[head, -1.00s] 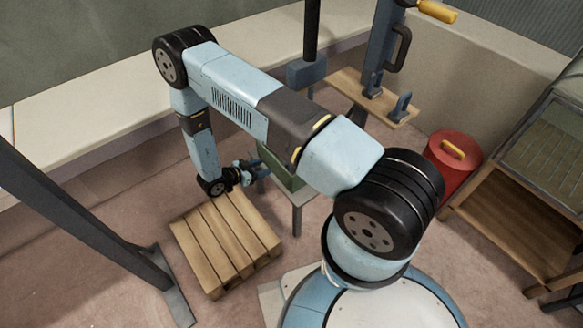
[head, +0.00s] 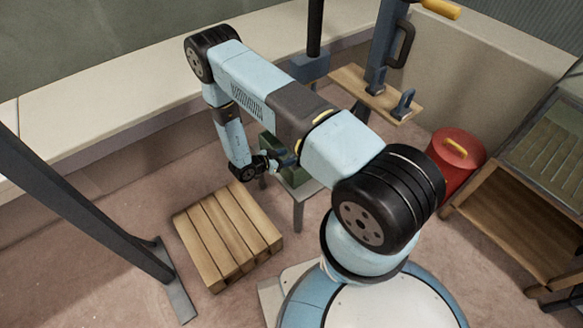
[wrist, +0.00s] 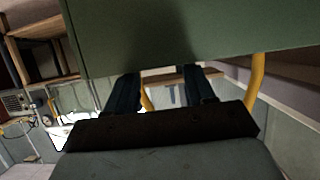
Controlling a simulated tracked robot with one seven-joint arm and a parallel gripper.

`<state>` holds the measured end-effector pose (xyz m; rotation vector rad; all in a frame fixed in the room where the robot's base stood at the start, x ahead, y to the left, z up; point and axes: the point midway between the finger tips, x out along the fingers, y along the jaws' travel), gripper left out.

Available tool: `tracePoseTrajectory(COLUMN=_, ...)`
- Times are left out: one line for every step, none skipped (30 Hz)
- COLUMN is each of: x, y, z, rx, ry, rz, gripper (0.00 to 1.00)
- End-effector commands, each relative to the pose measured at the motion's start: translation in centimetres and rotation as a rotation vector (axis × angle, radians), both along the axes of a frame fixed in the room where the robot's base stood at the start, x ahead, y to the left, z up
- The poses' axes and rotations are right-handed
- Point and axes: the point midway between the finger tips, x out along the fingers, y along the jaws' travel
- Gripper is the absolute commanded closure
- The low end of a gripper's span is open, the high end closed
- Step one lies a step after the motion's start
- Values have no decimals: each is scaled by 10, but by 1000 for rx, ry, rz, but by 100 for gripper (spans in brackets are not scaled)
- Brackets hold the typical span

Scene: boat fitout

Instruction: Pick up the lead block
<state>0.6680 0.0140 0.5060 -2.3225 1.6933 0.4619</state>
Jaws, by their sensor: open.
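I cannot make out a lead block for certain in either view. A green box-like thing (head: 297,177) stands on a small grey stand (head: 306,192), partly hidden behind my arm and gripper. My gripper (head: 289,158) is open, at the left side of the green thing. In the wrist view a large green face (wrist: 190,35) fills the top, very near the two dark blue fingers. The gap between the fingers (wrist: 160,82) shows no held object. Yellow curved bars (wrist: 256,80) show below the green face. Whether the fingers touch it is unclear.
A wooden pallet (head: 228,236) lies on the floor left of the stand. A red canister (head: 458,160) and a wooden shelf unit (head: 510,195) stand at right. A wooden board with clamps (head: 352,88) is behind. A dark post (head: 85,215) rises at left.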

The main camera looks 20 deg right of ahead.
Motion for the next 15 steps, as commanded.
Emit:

---

§ Exercise task
Look through the data above. Each line containing the word "commanded" needs to be copied.

§ In response
- Gripper is the absolute commanded closure
Motion for the next 15 steps, as commanded.

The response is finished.